WRITTEN TASK » Print the entire listing. Each line must match the original exactly.

RECORDS SUPPLIED »
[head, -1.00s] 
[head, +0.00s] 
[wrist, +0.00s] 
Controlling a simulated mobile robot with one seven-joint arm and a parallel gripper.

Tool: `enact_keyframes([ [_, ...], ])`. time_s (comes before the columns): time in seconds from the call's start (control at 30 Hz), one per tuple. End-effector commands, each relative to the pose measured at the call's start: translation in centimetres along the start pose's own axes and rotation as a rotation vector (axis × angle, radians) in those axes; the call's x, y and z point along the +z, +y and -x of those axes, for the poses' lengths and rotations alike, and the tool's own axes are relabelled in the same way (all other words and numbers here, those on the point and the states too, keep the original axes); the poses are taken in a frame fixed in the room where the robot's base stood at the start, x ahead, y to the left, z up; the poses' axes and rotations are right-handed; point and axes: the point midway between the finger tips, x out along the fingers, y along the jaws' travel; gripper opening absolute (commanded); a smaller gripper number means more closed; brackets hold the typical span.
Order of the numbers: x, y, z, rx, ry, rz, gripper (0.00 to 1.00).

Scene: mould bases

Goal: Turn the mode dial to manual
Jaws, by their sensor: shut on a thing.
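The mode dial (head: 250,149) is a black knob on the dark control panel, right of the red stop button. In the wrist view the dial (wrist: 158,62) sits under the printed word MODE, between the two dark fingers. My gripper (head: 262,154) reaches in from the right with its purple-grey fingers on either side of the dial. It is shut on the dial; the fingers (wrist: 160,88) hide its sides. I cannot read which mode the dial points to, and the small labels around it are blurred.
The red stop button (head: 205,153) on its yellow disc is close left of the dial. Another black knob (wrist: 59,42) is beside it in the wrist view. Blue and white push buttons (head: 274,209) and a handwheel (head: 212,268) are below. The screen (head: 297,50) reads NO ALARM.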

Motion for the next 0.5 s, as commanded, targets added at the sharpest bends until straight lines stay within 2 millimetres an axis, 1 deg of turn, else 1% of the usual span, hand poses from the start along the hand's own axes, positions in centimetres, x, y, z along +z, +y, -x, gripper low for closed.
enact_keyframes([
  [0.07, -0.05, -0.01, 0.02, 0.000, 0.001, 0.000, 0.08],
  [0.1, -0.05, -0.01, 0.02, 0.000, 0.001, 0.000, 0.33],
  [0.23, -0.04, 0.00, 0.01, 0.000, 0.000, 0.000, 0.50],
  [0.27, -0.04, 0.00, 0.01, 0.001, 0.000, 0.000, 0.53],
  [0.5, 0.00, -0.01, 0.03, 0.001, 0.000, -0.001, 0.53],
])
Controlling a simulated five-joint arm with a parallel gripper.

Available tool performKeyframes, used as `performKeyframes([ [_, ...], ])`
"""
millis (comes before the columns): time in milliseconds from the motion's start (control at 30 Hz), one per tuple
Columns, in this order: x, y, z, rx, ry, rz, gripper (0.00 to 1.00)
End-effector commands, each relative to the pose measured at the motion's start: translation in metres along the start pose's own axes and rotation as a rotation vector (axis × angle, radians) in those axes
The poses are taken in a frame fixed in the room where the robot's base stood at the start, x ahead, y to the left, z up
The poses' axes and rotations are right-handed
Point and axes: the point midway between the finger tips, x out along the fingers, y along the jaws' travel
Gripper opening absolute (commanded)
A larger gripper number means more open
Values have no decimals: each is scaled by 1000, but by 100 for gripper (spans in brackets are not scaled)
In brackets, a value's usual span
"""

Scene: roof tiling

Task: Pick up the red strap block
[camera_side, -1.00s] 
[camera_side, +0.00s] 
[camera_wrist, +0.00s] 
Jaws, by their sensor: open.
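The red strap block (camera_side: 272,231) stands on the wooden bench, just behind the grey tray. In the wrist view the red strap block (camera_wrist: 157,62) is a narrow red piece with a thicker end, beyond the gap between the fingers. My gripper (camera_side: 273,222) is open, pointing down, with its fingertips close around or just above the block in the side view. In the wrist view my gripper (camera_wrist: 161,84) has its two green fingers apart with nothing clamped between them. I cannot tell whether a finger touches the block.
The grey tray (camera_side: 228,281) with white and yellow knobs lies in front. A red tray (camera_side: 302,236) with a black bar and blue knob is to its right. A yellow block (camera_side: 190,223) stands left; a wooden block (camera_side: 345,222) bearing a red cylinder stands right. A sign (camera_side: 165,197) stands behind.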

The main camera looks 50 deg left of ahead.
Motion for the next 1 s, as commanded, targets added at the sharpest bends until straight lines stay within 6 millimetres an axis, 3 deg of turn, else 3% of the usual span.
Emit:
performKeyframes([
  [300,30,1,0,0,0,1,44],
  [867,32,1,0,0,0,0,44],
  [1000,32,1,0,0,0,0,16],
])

FULL RESPONSE »
[head, -1.00s] 
[head, +0.00s] 
[wrist, +0.00s] 
Controlling a simulated mobile robot with one seven-joint arm and a parallel gripper.

Tool: `enact_keyframes([ [_, ...], ])`. time_s (comes before the columns): time in seconds from the call's start (control at 30 Hz), one per tuple. End-effector commands, each relative to the pose measured at the call's start: translation in centimetres along the start pose's own axes and rotation as a rotation vector (axis × angle, radians) in those axes; the call's x, y and z point along the +z, +y and -x of those axes, for the poses' lengths and rotations alike, and the tool's own axes are relabelled in the same way (all other words and numbers here, those on the point and the states too, keep the original axes); the poses are taken in a frame fixed in the room where the robot's base stood at the start, x ahead, y to the left, z up; the poses' axes and rotations are right-handed; point and axes: the point midway between the finger tips, x out along the fingers, y along the jaws' travel; gripper opening absolute (commanded); a smaller gripper number means more closed; brackets hold the typical span.
Order of the numbers: x, y, z, rx, ry, rz, gripper (0.00 to 1.00).

Scene: mould bases

Goal: Turn the mode dial to manual
Jaws, by their sensor: shut on a thing.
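The mode dial (head: 250,149) is a black knob on the dark control panel, right of the red stop button. In the wrist view the dial (wrist: 158,62) sits under the printed word MODE, between the two dark fingers. My gripper (head: 262,154) reaches in from the right with its purple-grey fingers on either side of the dial. It is shut on the dial; the fingers (wrist: 160,88) hide its sides. I cannot read which mode the dial points to, and the small labels around it are blurred.
The red stop button (head: 205,153) on its yellow disc is close left of the dial. Another black knob (wrist: 59,42) is beside it in the wrist view. Blue and white push buttons (head: 274,209) and a handwheel (head: 212,268) are below. The screen (head: 297,50) reads NO ALARM.

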Motion for the next 0.5 s, as commanded, targets added at the sharpest bends until straight lines stay within 2 millimetres an axis, 1 deg of turn, else 1% of the usual span, hand poses from the start along the hand's own axes, positions in centimetres, x, y, z along +z, +y, -x, gripper low for closed.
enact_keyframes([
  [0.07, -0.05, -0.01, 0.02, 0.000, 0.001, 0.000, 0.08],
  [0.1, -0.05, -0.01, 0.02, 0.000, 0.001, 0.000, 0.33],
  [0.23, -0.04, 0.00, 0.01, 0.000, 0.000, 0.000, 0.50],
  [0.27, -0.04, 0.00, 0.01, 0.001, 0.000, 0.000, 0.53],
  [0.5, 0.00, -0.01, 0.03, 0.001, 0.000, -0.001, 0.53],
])
Controlling a simulated five-joint arm with a parallel gripper.

Available tool performKeyframes, used as `performKeyframes([ [_, ...], ])`
"""
millis (comes before the columns): time in milliseconds from the motion's start (control at 30 Hz), one per tuple
Columns, in this order: x, y, z, rx, ry, rz, gripper (0.00 to 1.00)
End-effector commands, each relative to the pose measured at the motion's start: translation in metres along the start pose's own axes and rotation as a rotation vector (axis × angle, radians) in those axes
The poses are taken in a frame fixed in the room where the robot's base stood at the start, x ahead, y to the left, z up
The poses' axes and rotations are right-handed
Point and axes: the point midway between the finger tips, x out along the fingers, y along the jaws' travel
Gripper opening absolute (commanded)
A larger gripper number means more open
Values have no decimals: each is scaled by 1000, but by 100 for gripper (spans in brackets are not scaled)
In brackets, a value's usual span
"""

Scene: roof tiling

Task: Pick up the red strap block
[camera_side, -1.00s] 
[camera_side, +0.00s] 
[camera_wrist, +0.00s] 
Jaws, by their sensor: open.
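The red strap block (camera_side: 272,231) stands on the wooden bench, just behind the grey tray. In the wrist view the red strap block (camera_wrist: 157,62) is a narrow red piece with a thicker end, beyond the gap between the fingers. My gripper (camera_side: 273,222) is open, pointing down, with its fingertips close around or just above the block in the side view. In the wrist view my gripper (camera_wrist: 161,84) has its two green fingers apart with nothing clamped between them. I cannot tell whether a finger touches the block.
The grey tray (camera_side: 228,281) with white and yellow knobs lies in front. A red tray (camera_side: 302,236) with a black bar and blue knob is to its right. A yellow block (camera_side: 190,223) stands left; a wooden block (camera_side: 345,222) bearing a red cylinder stands right. A sign (camera_side: 165,197) stands behind.

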The main camera looks 50 deg left of ahead.
Motion for the next 1 s, as commanded, targets added at the sharpest bends until straight lines stay within 6 millimetres an axis, 3 deg of turn, else 3% of the usual span.
Emit:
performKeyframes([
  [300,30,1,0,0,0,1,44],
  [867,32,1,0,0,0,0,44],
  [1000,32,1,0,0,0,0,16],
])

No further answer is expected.